During the last few years of Tommaso Juglaris’s stay in Boston, plans had been underway for a new Boston Public Library in Copley Square, not far from where Juglaris lived and worked every day.
Designed by Charles Follen McKim and Stanford White, the library’s walls--in keeping with the growing American interest in the decorative arts and the desire to make the building the “Assisi of American art”--were to be decorated with murals. Yet Juglaris was never approached about the project, nor was there any opportunity to compete for the plum assignment. Instead, the famous French muralist Pierre Puvis de Chavannes was privately invited by the library’s backers to paint the mural, The Muses of Inspiration, while conversations were pursued with James McNeil Whistler and other American artists. Subsequently, American expatriate John Singer Sargent was selected to paint a much-touted mural cycle, The Triumph of Religion (1890-1919), which was actually a celebration of Protestant rationalism and individualism. A second American expatriate artist, Edwin Abbey, was also recruited. He chose as his subject The Quest for the Holy Grail, inspired by Mark Twain’s contemporaneous novel, A Connecticut Yankee in King Arthur’s Court.

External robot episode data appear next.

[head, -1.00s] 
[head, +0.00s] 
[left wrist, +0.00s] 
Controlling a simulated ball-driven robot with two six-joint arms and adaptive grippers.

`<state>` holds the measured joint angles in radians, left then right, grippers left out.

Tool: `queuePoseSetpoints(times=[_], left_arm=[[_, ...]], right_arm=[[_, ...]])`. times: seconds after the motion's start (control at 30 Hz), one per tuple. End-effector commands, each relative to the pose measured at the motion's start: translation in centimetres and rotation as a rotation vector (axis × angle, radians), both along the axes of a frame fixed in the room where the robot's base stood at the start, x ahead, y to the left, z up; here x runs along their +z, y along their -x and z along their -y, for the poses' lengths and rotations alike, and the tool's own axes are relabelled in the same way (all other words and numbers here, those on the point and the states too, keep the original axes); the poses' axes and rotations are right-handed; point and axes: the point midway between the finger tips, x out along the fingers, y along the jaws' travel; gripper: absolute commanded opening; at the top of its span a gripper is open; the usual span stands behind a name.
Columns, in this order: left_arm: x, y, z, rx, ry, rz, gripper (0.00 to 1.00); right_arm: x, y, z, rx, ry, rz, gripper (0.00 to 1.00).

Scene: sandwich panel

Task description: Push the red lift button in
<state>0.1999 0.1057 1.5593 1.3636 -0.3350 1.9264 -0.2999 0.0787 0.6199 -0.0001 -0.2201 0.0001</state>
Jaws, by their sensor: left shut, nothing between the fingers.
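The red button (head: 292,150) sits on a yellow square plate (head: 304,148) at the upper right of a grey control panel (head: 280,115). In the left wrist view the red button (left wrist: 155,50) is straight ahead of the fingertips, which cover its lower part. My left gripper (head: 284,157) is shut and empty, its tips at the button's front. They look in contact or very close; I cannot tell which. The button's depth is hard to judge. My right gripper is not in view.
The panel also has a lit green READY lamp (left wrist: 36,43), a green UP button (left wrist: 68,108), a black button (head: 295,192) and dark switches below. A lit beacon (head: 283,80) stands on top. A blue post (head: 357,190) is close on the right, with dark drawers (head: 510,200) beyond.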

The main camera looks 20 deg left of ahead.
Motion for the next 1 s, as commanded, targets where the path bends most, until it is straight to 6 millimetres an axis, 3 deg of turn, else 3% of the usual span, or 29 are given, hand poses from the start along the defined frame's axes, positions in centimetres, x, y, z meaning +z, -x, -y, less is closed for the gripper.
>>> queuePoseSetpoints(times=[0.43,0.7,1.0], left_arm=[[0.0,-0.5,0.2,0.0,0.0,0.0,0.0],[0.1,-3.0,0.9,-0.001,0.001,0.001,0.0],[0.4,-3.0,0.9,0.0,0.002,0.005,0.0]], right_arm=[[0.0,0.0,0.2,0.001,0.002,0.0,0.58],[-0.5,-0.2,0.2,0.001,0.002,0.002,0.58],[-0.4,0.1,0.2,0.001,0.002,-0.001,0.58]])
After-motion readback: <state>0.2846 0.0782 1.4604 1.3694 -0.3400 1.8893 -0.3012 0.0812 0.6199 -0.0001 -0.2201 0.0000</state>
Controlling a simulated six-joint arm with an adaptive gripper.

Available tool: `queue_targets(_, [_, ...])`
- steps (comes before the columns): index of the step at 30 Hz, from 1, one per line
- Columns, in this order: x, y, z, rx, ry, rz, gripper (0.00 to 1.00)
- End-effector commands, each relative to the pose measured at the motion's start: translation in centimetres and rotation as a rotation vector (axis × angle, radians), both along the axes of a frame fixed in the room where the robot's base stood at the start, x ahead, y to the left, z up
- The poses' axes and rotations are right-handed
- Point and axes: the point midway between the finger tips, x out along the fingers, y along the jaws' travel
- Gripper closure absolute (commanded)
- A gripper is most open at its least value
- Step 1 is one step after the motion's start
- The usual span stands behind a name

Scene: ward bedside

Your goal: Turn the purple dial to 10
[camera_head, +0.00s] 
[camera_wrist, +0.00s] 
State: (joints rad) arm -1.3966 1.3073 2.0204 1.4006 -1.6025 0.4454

The situation could only have been frustrating for Juglaris, who, besides being well-known as an artist and teacher across Boston, had more experience as a muralist than the artists who were chosen, aside from Puvis de Chavannes. It may have been one more factor in Juglaris’s decision to end his decade-long stay in the United States.
As it turned out, ten years later Juglaris had another chance to display his considerable talents as a muralist on American shores. In 1901, Juglaris’s former student and friend Henry Hammond Gallison persuaded the wealthy daughters of a woolen mill owner in Franklin, Massachusetts to memorialize their late parents, Joseph and Emily Ray, with the construction of a new building for the oldest public library in America. Located directly across from the campus of historic Dean College, the “Ray Memorial” was intended to authentically replicate an ancient Greek temple. As part of the interior design and decoration, Gallison not only proposed to contribute large paintings of his own but also encouraged the Ray sisters to engage Juglaris to provide murals for the new library’s Reading Room. Later, Juglaris’s commission was expanded to include friezes for the library’s grand entrance Memorial Hall. The Ray Memorial commission offered Juglaris a magnificent opportunity to prove his skill as a muralist. He was determined to use it well, particularly in light of his exclusion from the Boston Public Library commissions.
Spending winters in Turin and summers in Franklin, Providence and Gallison’s studio at the art colony in Annisquam, Massachusetts, Juglaris executed a vast, 240 foot-long, twelve-foot-high mural cycle on canvas entitled Grecian Festival. It presents a predawn procession of priests, government officials, musicians, dancers, and citizens en route to a temple beyond the city gates in order to pay homage and offer sacrifice to their civic deity. Juglaris also completed five friezes for the Memorial Hall representing Hours of Labor, Hours of Sleep, Hours of Pleasure, Morning, and Evening.
All of the themes were topical. The Grecian Festival panorama was in keeping with a pastoral, arcadian emphasis in turn-of-the-century art, as well as popular concern for civic duty and communal responsibility subsequently embodied in the high ideals of America’s “City Beautiful” and Progressive Movements. The friezes devoted to The Hours underscore the importance of balance between work and leisure, a simultaneous concern of the American labor movement, determined to secure an eight-hour work day.
Archival photographs of early studies or versions of Juglaris's Grecian Festival project as very publicly exhibited at the Massachusetts Institute in Back Bay Boston reveal considerably more full frontal and upper torso nudity than is to be seen in the Franklin Public Libary's final Reading Room murals. Local legend tells that Juglaris was compelled to revise his original mural scheme, reducing the amount of nudity displayed in order to please his patrons and avoid undue public controversy in a town not so far removed from a sedate and still very prudish Boston. Installed high on the walls of the library's grand entrance and Memorial Hall, however, Juglaris's Hours friezes appear to have been entirely preserved in their original iteration, rich in color, design, and depicted motion.